SET TASK → Without including any images, repeat the data exactly.

Start of GIVEN MATERIAL

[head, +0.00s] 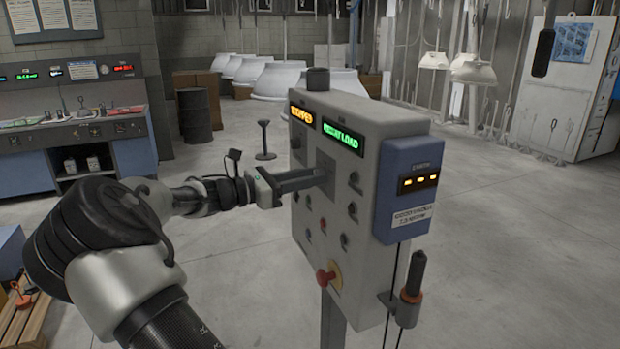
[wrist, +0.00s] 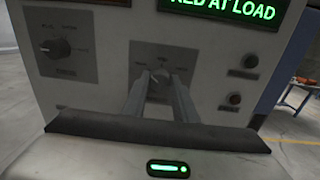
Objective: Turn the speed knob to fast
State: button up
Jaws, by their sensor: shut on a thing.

End of GIVEN MATERIAL

TASK RESPONSE →
[head, +0.00s] 
[wrist, +0.00s] 
Objective: Turn the speed knob to fast
State: button up
Jaws, by their sensor: shut on a thing.

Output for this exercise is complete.